Horas antes da viagem que me levaria de volta a Portugal, vagueei pela cidade a fazer compras de última hora. Parei na esquina da O"Farrell Street e olhei para uma jovem mulher sem-abrigo, que não parecia pertencer à rua. O que lhe teria acontecido para estar a dormir no chão? Que voltas teria dado a sua vida? Dei-lhe os trocos que tinha e deixei que a expressão dela me assombrasse o resto do caminho.
Quando cheguei à fila do check-in no aeroporto, percebi que não tinha o bilhete e o passaporte. Não estavam na mala, na mochila do computador nem na bagagem de porão. Senti o desespero turvar-me o raciocínio; tinha perdido a carteira com todo o dinheiro, documentos e cartões. Não tinha absolutamente nada que me identificasse.
Foi uma pessoa da Apple Europa que me ajudou, dando-me os dólares que lhe restavam para pagar um táxi de volta ao hotel e tentar encontrar a carteira. Refiz os passos que tinha dado, olhei para os caixotes do lixo, perguntei a toda a gente que podia.
E nada. Onde é que ia dormir? Não tinha identificação nem meio de pagar hotel. Já não havia ninguém da Apple que me pudesse ajudar àquela hora da noite. Nem sequer havia wi-fi decente e usavam-se cabines telefónicas porque o roaming era caríssimo. Ainda tinha um Nokia. É difícil lembrar como as coisas eram diferentes.
Atónita, implorei ao homem da receção que me ajudasse, não se lembra de mim, eu juro que estive aqui com a Apple, não me faça ir dormir para o passeio, por favor. Ele hesitava e eu só pensava na rapariga que tinha visto horas antes na O"Farrell. Por fim, acedeu, a transpirar, rezando para que eu não fosse uma louca mentirosa. A bondade deste estranho deu-me guarida naquela noite de desespero. Teria de pedir que me enviassem documentação de Portugal com urgência para poder ir ao consulado obter um documento de viagem. Quase não tinha dinheiro. O mundo todo pareceu encurvar-se para o tamanho daquela esquina.
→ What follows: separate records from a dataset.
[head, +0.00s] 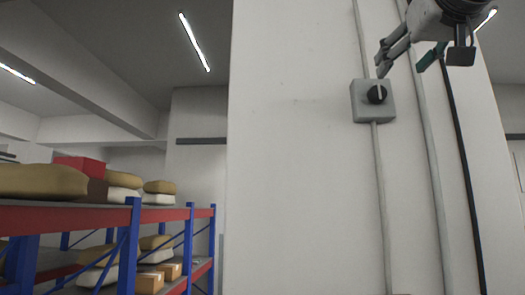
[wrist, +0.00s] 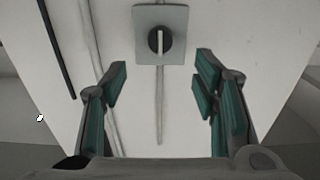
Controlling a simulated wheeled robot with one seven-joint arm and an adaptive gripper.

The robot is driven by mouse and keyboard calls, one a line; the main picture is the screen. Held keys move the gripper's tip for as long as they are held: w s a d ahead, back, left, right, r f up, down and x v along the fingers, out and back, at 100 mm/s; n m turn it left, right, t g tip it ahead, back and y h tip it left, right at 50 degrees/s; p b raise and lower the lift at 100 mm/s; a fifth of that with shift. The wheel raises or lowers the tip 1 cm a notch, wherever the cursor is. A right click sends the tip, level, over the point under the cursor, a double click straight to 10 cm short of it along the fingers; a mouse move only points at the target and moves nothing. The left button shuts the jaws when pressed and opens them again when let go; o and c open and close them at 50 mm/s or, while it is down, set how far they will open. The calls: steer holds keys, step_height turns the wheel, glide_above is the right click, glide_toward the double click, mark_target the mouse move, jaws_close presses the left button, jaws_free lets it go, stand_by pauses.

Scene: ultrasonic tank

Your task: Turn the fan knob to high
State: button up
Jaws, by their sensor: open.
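The fan knob (head: 377,94) is a round black dial with a pale pointer bar, on a grey square box (head: 358,101) fixed to a white wall column. In the head view the pointer stands about upright. The knob also shows in the wrist view (wrist: 159,40), near the top centre, with its bar roughly vertical. My gripper (head: 412,62) is open and empty, above and to the right of the knob in the head view. In the wrist view its teal-padded fingers (wrist: 160,85) are spread wide, below the knob in the picture and apart from it. No marks around the dial are readable.
Conduits (head: 382,200) run up and down the column by the box, with a black cable (head: 464,170) further right. A blue and red shelf rack (head: 135,214) with sacks and boxes stands at the left. The wall around the box is otherwise bare.

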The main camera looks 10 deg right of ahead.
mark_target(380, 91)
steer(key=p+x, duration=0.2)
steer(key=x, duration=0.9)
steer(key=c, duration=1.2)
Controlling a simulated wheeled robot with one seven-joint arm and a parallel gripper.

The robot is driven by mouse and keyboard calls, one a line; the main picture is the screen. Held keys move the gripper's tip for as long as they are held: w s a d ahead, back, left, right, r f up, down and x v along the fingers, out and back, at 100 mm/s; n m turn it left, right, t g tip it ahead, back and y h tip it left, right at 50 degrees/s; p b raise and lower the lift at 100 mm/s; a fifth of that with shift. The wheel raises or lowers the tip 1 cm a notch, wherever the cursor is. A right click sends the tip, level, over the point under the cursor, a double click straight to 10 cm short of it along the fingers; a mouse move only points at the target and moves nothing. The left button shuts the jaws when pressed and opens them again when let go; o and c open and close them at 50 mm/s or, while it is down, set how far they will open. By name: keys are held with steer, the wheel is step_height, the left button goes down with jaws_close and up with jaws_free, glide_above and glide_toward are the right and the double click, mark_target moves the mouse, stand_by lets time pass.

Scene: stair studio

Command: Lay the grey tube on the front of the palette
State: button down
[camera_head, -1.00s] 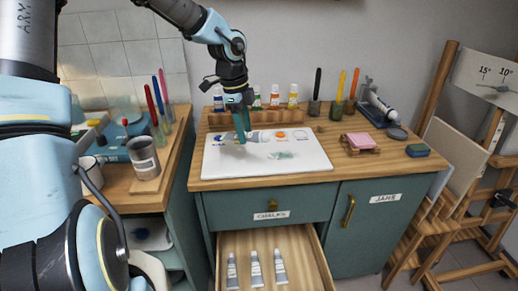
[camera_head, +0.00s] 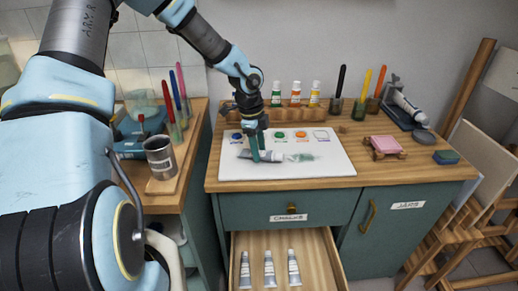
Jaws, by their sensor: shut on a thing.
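The palette (camera_head: 318,170) is a white board on the wooden cabinet top. A row of paint blobs lies along its back and a grey-green smear marks its middle. My gripper (camera_head: 256,157) points down over the left half of the palette, shut on the grey tube (camera_head: 274,156). The tube lies level, pointing left to right, with its pale end toward the smear. My fingers hide part of its middle. I cannot tell whether the tube touches the palette. The front strip of the palette is bare.
An open drawer (camera_head: 310,241) below holds several tubes (camera_head: 269,269). Paint bottles (camera_head: 295,93) stand behind the palette. A pink block on a small stand (camera_head: 386,145) is at the right. A grey can (camera_head: 159,157) stands on the left counter.

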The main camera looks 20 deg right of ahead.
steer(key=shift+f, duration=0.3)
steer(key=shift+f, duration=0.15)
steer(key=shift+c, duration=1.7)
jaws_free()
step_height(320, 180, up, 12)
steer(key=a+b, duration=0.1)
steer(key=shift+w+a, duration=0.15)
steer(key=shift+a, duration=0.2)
Mas também eu seria salva por desconhecidos. Um dos empregados do hotel, que tinha visto o meu desespero, chamou o staff e encomendou-lhes a missão de encontrar a minha carteira. Viraram tudo enquanto eu estava no quarto a enviar e-mails a pedir ajuda. Passaram o hotel a pente fino, se calhar já depois de terminado o turno, e encontraram a carteira caída debaixo de um móvel. Até hoje não sei como foi lá parar, mas sei que todas estas pessoas não tinham obrigação de me ajudar, e mesmo assim fizeram-no.
Altruísmo puro. Lembro-me muitas vezes da gratidão que senti pelas pessoas que me foram ajudando ao longo do caminho. Às vezes achamos que só valem a pena os gestos grandiosos, mas são estes pequenos gestos de bondade inspiradora que reconstroem todos os dias a fé na humanidade. Esse instinto de generosidade e responsabilidade por estranhos é, como disse Laura Zimmerman, "o único modelo aceitável que existe para a diplomacia".